Jinnah and Nehru’s role in the Partition was to help solidify to the British why their plan was right, and why, “it would be the only solution to India’s constitutional problems”. It was not completely necessary for the indian congress to vote in agreement to the Partition but they did because of their greed for power. Jinnah was not very religious, he defied most Muslim norms, and Nehru only wanted more power. The only way he could get power was to get the British out of India and to do this, the Partition had to happen first. In an attempt to prevent the British Empire from separating India, Gandhi went on a fast having several positive impacts on the outbreak of religious violence. Riots had been erupting throughout the subcontinent, many in Calcutta and many in Kashmir.
By late in the afternoon the situation changed and the persons involved on both sides were wallahs, rickshaw pullers, teashop wallahs, pan Berri wallahs, cart pullers, cartman, and goondas of the worst type.At midnight on the 16/17th, gangs fought out the most desperate battles, murder and butchery of the worst type were carried on in the side lanes and byways of North Calcutta. Gangs like those who fought in the North of Calcutta during the Indian Partition posed threats to several innocent citizens. Thousands were killed ruthlessly in fights like these. Although the British army tried to calm tensions, their presence only worsened conflicts. The only figure who had the power to calm religious tensions was Mahatma Gandhi.
When Gandhi went anywhere he had a magical presence and effect on everyone in India no matter if they were Hindu or Muslim. Gandhi, unlike Nehru, Jinnah, or any members of the Indian Congress understood the drastic effects that splitting the country would have. By June 3, the plan to separate India into two different states had been set but before anything was to actually happen, Jinnah, Nehru and the members of the Indian Congress had to say yes to the plan of the Partition. Religious violence got to a point, however, in which military presence was required to just barely calm tensions throughout several union territories. Gandhi would never be content with a peace upheld by the police and the military; he wanted all kind of violence to be purged from the hearts of both Hindus and Muslims. It was an uphill task.
So, in order to achieve what Gandhi wanted, he fasted. After almost a month of fasting, all fighting throughout the subcontinent stopped so that Gandhi could eat. Overall, Gandhi’s power during the Partition was untouchable as both sides of religious groups listened to him. If he didn’t agree with the Partition the British knew nothing was going to happen which is why the British took initiative to make a political friendly relationship with Gandhi. No matter how hard Gandhi pushed for no separation of the states his efforts failed, and the British prevailed. So, the official separation of India was put into place on August 15th, 1947 creating two independent nations: Pakistan and India.
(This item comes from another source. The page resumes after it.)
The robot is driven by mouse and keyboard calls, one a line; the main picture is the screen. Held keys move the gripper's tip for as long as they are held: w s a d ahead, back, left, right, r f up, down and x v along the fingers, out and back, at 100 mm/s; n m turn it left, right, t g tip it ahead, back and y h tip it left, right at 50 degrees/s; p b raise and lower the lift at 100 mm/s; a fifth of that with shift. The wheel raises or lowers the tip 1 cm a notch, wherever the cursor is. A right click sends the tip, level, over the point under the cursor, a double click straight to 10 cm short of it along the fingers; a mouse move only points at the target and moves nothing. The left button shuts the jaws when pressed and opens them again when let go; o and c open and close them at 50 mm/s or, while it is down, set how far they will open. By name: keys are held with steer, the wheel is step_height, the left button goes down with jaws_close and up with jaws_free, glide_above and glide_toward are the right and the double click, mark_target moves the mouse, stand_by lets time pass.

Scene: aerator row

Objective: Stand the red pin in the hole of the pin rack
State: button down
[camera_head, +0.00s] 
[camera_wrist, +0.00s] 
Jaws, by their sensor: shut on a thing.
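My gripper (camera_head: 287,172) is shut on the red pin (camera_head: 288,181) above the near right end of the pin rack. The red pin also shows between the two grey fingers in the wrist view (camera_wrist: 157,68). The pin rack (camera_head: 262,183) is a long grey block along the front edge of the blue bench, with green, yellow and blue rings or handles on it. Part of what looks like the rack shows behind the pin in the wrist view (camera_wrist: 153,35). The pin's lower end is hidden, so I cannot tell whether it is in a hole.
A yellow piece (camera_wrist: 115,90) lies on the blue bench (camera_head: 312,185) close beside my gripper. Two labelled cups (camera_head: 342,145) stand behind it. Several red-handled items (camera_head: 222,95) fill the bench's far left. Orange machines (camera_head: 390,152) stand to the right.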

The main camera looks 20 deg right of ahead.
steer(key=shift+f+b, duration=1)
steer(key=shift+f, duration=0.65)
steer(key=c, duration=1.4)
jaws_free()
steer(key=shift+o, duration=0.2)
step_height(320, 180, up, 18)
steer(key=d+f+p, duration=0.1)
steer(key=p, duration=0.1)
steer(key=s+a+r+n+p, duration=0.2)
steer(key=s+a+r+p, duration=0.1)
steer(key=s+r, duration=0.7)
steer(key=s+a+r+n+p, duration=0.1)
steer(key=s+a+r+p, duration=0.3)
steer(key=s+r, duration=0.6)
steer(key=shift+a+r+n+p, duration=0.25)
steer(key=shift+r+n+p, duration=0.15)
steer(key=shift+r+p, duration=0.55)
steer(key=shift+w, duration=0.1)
In an instance, Gandhi’s predictions and nightmares came true. The date of Indian independence was brought forward by widespread rioting through India and the threat of the first civil wars as soon as the decision to create two countries was announced.
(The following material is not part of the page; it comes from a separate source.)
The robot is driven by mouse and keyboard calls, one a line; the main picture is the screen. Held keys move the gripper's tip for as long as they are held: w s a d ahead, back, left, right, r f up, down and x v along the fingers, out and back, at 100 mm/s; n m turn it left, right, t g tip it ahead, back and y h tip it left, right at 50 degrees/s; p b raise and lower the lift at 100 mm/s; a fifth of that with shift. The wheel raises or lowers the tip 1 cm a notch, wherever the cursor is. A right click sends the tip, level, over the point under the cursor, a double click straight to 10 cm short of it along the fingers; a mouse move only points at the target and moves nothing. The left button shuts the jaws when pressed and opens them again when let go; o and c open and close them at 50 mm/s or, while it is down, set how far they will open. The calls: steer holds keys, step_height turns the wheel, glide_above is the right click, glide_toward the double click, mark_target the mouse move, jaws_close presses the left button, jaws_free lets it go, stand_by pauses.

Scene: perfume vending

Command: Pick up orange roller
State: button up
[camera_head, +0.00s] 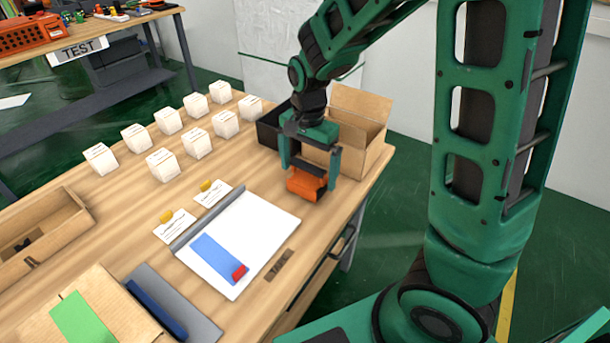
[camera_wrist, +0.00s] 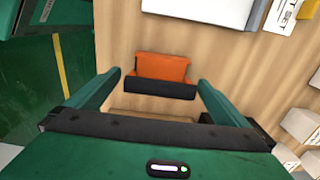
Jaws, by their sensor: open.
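The orange roller (camera_head: 305,185) is on the wooden table near its right edge, in front of the open cardboard box. In the wrist view the orange roller (camera_wrist: 160,68) lies ahead of my gripper with a black strip along its near side (camera_wrist: 160,88). My gripper (camera_head: 311,172) is at the roller, pointing down, with green fingers on either side of it. In the wrist view my gripper (camera_wrist: 155,82) is open, with a gap between each finger and the roller. Whether the fingertips touch the table cannot be told.
An open cardboard box (camera_head: 375,105) and a black bin (camera_head: 268,130) stand close behind my gripper. Several white boxes (camera_head: 162,165) stand at the left. A white board (camera_head: 262,222) with a blue strip (camera_head: 215,257) lies in front.

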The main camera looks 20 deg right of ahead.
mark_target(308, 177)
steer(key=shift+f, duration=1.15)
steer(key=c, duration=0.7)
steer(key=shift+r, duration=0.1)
The Indian Partition caused one of the largest mass migrations in human history; by 1948, as the great migration drew to a close, more than fifteen million people had been uprooted, and between one and two million were dead. After the borders had been announced millions attempted to rejoin their country, convinced that different ethnic groups could no longer live together. Nine million Hindus left Pakistan and six million Muslims left India. A million refugees crossed on foot creating columns of human bodies trailing for miles. Children, parents, and grandparents trekked on foot in rags, exhausted, starved, and crushed with sorrows. Along with millions of saddened civilians that lost their homes, families, and livelihoods, the economic situation in India continued to deteriorate. This was because the two major political factions, Indian National Congress (INC) and the Muslim League, were fighting with Mountbatten for what had happened to India. Millions of civilians around the sub-continent were starving and this fueled even more civil disobedience. This is the moment during the partition that thousands of individuals lost their lives. “Death trains” were used to carry thousands of dead bodies to be dealt with as the British couldn’t keep up with the number of people that died. It was unfortunate that Indian and British leaders’ greed for power was the cause of death for over two million people.
Tensions created during the Indian Partition are still felt today. The Indian-Pakistan border is one of the most fortified borders in the world and India and Pakistan have fought over five wars since the Partition was put into place. Pakistan suffers from the economic consequences of separating from an economic superpower like India to this day, and India struggles with the need for more land. Kashmir, a northern region, continues to be a sensitive subject between India and Pakistan. The tense border, the wars fought, and never-ending debates over land between Pakistan and India are all examples of why Gandhi was trying to prevent the Partition. Unfortunately, not a single political leader at this time listened to him. Leaders like Jinnah, Lord Mountbatten, and Nehru were too busy looking for power instead of what would benefit the people most. Yet, like most genocides, wars, or economic crises, power ruined it all.